* Given instruction *
Pictures stay out of the copy; set down each line of the listing below exactly.
::::::::
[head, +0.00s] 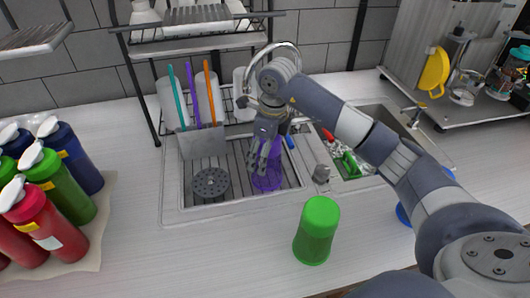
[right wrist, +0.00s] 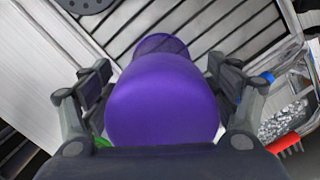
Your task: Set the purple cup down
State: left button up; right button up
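The purple cup (head: 272,157) is over the ribbed drain tray (head: 233,186) left of the sink, in the head view. My right gripper (head: 263,158) reaches down on it from above, with grey fingers along its sides. In the right wrist view the rounded purple cup (right wrist: 162,100) fills the space between the two fingers of the right gripper (right wrist: 162,80), which lie close against it. A darker, see-through purple patch shows beyond it over the bars. I cannot tell whether the cup's far end touches the tray. My left gripper is not in view.
A green cup (head: 317,230) stands on the counter in front of the tray. Colored bottles (head: 60,160) stand at left. A holder with sticks (head: 202,140) and a round black drain disc (head: 211,183) are beside the cup. The faucet (head: 277,47) and sink (head: 375,125) are close to my right arm.

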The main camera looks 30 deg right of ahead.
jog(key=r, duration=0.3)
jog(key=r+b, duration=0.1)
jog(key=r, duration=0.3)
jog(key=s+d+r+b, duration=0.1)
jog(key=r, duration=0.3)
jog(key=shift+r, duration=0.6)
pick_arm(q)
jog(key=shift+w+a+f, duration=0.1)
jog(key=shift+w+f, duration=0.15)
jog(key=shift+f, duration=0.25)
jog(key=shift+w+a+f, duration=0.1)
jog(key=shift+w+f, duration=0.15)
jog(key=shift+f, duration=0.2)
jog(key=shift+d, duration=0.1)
::::::::
* Output for this task *
[head, +0.00s] 
[right wrist, +0.00s] 
Your task: Set the purple cup down
State: left button up; right button up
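The purple cup (head: 272,157) is over the ribbed drain tray (head: 233,186) left of the sink, in the head view. My right gripper (head: 263,158) reaches down on it from above, with grey fingers along its sides. In the right wrist view the rounded purple cup (right wrist: 162,100) fills the space between the two fingers of the right gripper (right wrist: 162,80), which lie close against it. A darker, see-through purple patch shows beyond it over the bars. I cannot tell whether the cup's far end touches the tray. My left gripper is not in view.
A green cup (head: 317,230) stands on the counter in front of the tray. Colored bottles (head: 60,160) stand at left. A holder with sticks (head: 202,140) and a round black drain disc (head: 211,183) are beside the cup. The faucet (head: 277,47) and sink (head: 375,125) are close to my right arm.

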The main camera looks 30 deg right of ahead.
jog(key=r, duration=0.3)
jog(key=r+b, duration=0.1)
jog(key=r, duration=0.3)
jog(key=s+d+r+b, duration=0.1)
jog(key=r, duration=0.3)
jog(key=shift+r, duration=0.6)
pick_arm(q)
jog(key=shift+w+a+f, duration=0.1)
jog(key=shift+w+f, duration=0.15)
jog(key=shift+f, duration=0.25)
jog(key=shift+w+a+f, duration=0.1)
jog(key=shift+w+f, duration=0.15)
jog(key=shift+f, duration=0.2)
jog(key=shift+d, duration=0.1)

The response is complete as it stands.